Grief during celebration: Justin’s brother’s wedding
Grief during celebration. I’ve learned a couple things about grief since Justin has died. One is that grief will always be a part of my life. The second thing I’ve learned is that you can feel grief and happiness at the same time. Justin’s brother got married this week and the day was full of so much joy and celebration, but also sadness and grief.
It was very apparent that someone was missing that day. The wedding took place up in the mountains and you couldn’t ask for a more beautiful backdrop to a bride walking down the aisle. Everyone saw beautiful colors of greens and blues, but through my eyes it was all gray. Once you enter the world of grief you begin to see the world differently.

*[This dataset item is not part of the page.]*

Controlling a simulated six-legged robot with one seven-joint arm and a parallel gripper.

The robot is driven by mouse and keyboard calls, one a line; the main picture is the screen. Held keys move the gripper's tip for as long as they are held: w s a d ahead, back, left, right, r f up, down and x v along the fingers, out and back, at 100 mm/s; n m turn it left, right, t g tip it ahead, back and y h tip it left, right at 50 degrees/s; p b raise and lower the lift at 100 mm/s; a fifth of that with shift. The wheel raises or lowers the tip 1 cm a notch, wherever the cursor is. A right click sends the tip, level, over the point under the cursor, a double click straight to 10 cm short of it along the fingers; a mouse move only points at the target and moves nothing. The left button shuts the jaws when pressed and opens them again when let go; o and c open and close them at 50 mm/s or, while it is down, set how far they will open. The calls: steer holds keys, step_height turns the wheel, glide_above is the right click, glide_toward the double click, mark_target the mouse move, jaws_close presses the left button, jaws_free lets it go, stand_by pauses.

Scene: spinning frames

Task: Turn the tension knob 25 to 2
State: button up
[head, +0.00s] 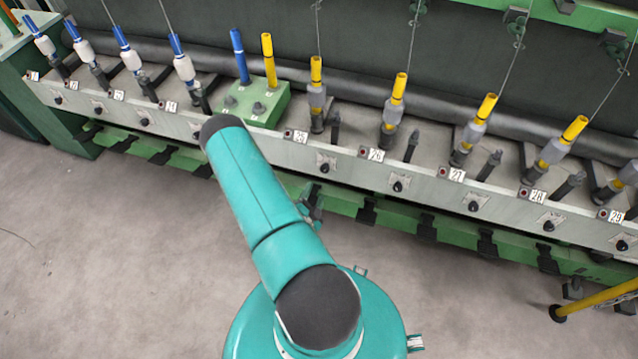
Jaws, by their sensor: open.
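The tension knob 25 (325,167) is a small dark knob on a pale square plate on the front rail, below and right of the number label 25 (297,135). The marks on its dial are too small to read, so I cannot tell its setting. My teal arm rises from the bottom middle and leans up and left, its dark elbow end left of label 25. My gripper cannot be made out. Above the knob, a yellow-topped bobbin (316,90) stands on its spindle.
Similar knobs sit along the pale rail (435,190), including knob 26 (398,186). A green block (255,103) holds one blue and one yellow tube. A yellow bar (600,297) is at lower right. The floor at left is clear.

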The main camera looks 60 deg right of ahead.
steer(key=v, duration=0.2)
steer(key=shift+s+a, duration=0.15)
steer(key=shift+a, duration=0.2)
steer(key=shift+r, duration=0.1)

Weddings are extremely hard for me. I had been to one before this and I cried for hours afterwards. It’s hard not to think about the day I got married to Justin and how happy we were. How excited we were to start a life together. This wedding was extra hard and I honestly debated if I should go or not. I wasn’t sure I’d be able to get through it.

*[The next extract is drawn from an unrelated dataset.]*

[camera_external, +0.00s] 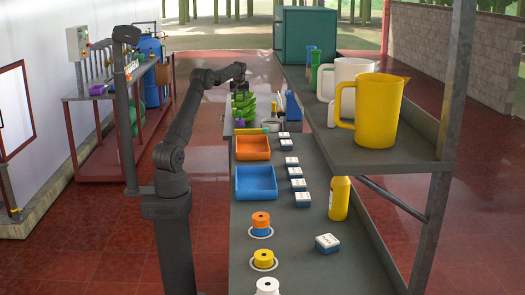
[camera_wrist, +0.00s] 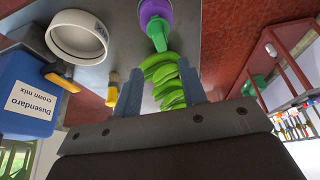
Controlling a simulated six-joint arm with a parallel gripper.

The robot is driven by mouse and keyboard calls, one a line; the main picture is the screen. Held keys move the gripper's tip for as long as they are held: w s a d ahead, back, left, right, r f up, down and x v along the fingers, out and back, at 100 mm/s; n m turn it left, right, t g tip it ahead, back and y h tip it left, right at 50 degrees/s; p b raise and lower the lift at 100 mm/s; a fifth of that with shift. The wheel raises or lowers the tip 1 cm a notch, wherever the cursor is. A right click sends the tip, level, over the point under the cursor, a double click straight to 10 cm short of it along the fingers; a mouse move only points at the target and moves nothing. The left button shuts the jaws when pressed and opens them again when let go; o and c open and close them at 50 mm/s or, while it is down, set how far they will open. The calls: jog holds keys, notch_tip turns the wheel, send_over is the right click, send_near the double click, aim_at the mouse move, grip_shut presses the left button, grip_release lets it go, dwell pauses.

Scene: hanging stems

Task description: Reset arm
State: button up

Justin would have been the proudest and happiest big brother that day. Would have been his best man and biggest support as his younger brother started this new life journey. The day was full of “if he was here..” thoughts.
There were awkward moments when the photographer asked for all of Matts siblings to get in the photo. It felt as if we were in one of those dreams when everything is in slow motion. We were all fumbling over our words trying to explain that he actually had three siblings, but one was not there. That everyone had their partner and I would be standing alone. I just felt awkward at times, but Justin’s family was so sweet and made sure I felt included.

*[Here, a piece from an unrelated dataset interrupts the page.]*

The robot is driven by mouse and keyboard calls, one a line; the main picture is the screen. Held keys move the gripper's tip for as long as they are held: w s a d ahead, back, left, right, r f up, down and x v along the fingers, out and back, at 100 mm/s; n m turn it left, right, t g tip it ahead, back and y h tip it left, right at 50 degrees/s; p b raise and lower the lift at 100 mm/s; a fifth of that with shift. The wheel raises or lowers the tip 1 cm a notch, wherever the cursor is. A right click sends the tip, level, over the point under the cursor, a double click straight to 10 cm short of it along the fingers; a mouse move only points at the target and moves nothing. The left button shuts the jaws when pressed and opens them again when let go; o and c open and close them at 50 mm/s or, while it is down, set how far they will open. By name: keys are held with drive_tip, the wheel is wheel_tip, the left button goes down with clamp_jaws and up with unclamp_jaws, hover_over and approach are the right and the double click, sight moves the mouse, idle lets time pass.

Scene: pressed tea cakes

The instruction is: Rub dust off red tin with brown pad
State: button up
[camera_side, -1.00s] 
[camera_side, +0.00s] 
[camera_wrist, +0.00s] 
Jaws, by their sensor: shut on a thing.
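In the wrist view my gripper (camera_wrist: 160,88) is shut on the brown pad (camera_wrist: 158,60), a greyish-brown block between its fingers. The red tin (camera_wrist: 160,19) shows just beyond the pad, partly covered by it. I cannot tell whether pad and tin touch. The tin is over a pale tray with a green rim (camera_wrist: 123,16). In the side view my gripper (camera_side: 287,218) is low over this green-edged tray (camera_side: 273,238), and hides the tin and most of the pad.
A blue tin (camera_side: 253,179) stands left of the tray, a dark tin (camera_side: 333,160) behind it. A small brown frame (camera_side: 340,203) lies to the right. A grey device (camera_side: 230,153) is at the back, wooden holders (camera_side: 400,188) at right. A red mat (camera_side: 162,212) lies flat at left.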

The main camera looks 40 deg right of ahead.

The day was hard and at times I was really struggling, but it was also joyful and full of celebration. I’m so glad I went and it was so good for my boys to be there to see their uncle Matt get married. The boys started to ask about Justin and I’s wedding day. So we were able to have a sweet decision about it. It was good for them to be there.
The boys and I are so excited for Matt and Sydney. So happy to have her in the family!